MANKATO - The Gophers hockey team and the lads from Minnesota State Mankato played a home-and-home series in early November. The Gophers won both, 4-3 and 5-3, which was not exactly a news bulletin.

The victories extended the Gophers' unbeaten streak against Mankato to 20 games (17-0-3) and put their all-time record against the Mavericks at 25-2-5.

Now, three months later, what appeared to be routine -- Don Lucia's golden boys beating the WCHA's street urchins -- has turned into this:

Sweeping Mankato was the season's highlight for the Gophers and getting swept was a low ebb for the Mavericks.

The Gophers are off this weekend, giving Lucia, his players and their smug followers extra time to contemplate how the college hockey program with the most money, the widest-ranging television exposure and its choice of elite recruits can find itself in seventh place and with six victories in 22 WCHA games (6-11-5).

Minnesota was 7-21 and finished last (10th) in the WCHA in 1971-72. Over the next 35 seasons, the Gophers' fewest victories in the league were 10 in 1998-99 -- a fifth-place, 10-12-6 campaign that got Doug Woog run off and Lucia brought in.

The WCHA schedule has taken a different turn in Mankato, where the Mavericks don't have a sparkling and fabulously equipped arena in which they play and practice, but rather a modest rink called All Seasons in which they practice before moving down the hill to play games in the 5,000-seat Alltel Center.

The Mavericks are at Wisconsin tonight and Saturday, and the stake is fourth place in the WCHA. Both teams are 9-9-4 for 22 points, and what's intriguing is that Mankato has gotten there with a six-game winning streak.

"We've been playing well for quite a while," coach Troy Jutting said. "We've lost four times in our past 19 games. To me, what woke us up was a 7-0 loss at Denver in mid-November.

"We lost a tough 2-1 game on Friday, felt a little sorry for ourselves, and got crushed. There was a lot of conversation after that, as to what kind of team were we going to be."

The Mavericks' sweeps over the previous three weekends came against St. Cloud State, Denver and Alaska Anchorage. The skeptics that remain -- and there always will be those when it comes to Mankato's perennial underdogs -- can point out five of those six games came at home.

"We know we're tough at home," Trevor Bruess said. "Now, we have to show that we also can win on the road in this league."

Bruess is a sophomore forward who played at Holy Angels. His teammates at various times included Erik Johnson, Mike Carman, Jay Barriball, Jimmy Kilpatrick, Jack Hillen and Mike Taylor -- all major signees for the Gophers, Colorado College or Harvard.

Bruess is like most of the Mavericks. He had to grind it out in junior hockey to get this chance in the big league of college hockey.

He started in the North American Hockey League, the secondary junior league, in 2004-05 and then moved to the USHL and Lincoln, Neb., the next winter.

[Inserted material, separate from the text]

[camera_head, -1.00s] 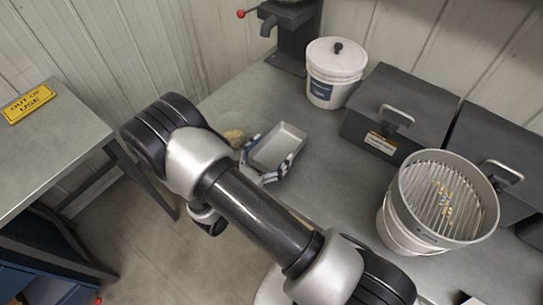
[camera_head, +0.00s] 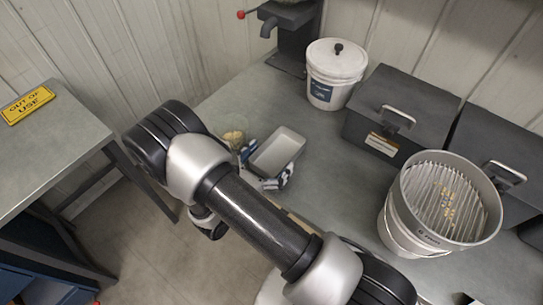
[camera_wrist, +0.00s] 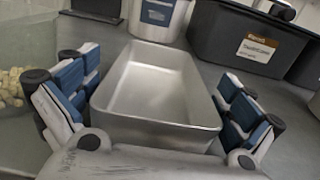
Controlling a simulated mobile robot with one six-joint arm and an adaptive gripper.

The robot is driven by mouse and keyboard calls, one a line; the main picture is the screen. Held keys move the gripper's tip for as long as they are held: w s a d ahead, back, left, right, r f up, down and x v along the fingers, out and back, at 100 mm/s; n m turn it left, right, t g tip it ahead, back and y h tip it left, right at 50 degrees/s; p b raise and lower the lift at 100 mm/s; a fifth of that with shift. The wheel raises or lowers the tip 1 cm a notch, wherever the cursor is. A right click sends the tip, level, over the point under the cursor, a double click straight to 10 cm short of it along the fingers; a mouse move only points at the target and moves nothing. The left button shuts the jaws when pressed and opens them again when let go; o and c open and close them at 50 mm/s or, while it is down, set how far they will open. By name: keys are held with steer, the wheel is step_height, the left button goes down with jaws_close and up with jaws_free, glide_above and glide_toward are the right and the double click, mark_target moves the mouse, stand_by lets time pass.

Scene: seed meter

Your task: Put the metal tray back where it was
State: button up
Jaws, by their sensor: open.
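The metal tray (camera_head: 278,154) is a shallow, empty silver pan resting on the grey bench. In the wrist view the tray (camera_wrist: 158,88) lies between the two fingers of my gripper (camera_wrist: 155,112). The fingers stand open on either side of it, and I cannot tell whether either one touches it. In the head view my gripper (camera_head: 264,165) is at the tray's near end, partly hidden by my arm.
A clear dish with pale seeds (camera_head: 234,136) sits just left of the tray. A lidded white bucket (camera_head: 333,75), dark bins (camera_head: 400,110) and a bucket with a slotted sieve (camera_head: 440,205) stand around the bench. An OUT OF USE sign (camera_head: 28,105) lies on the left table.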

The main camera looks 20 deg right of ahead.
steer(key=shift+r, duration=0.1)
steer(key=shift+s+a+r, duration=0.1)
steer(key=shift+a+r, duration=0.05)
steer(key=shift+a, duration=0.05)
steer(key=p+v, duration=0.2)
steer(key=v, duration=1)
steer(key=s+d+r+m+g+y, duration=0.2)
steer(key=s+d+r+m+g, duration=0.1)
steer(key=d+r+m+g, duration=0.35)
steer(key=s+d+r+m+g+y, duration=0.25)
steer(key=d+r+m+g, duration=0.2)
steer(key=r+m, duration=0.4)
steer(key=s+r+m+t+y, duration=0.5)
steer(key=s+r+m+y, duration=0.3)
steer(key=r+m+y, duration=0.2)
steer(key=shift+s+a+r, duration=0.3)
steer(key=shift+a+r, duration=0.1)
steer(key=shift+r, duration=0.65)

"I was going to stick it out in juniors until I got a chance to play in the WCHA," Bruess said. "It took two years."

He leads the Mavericks with 25 points, 18 on assists. Mick Berge has 15 goals. More than anything, Mankato is about persistence rather than stars, with 13 players between 10 and 25 points.

The Mavericks have scored only 83 goals in 29 games, so they must win with relentless checking and strong goaltending. Plymouth's Mike Zacharias has taken care of the second part of that equation.

Wisconsin was the focal point this week, but there's no secret about the overall goal: finish in the first division and host a playoff series for only the third time in the Mavericks' nine WCHA seasons.

And if the opponents happen to be the Gophers?

"No one on this team has ever beaten them," Zacharias said. "I'd love to play them right now, the way we've been playing, and see if we can do it."

Bruess agreed, adding: "Especially if we could play the series in our building."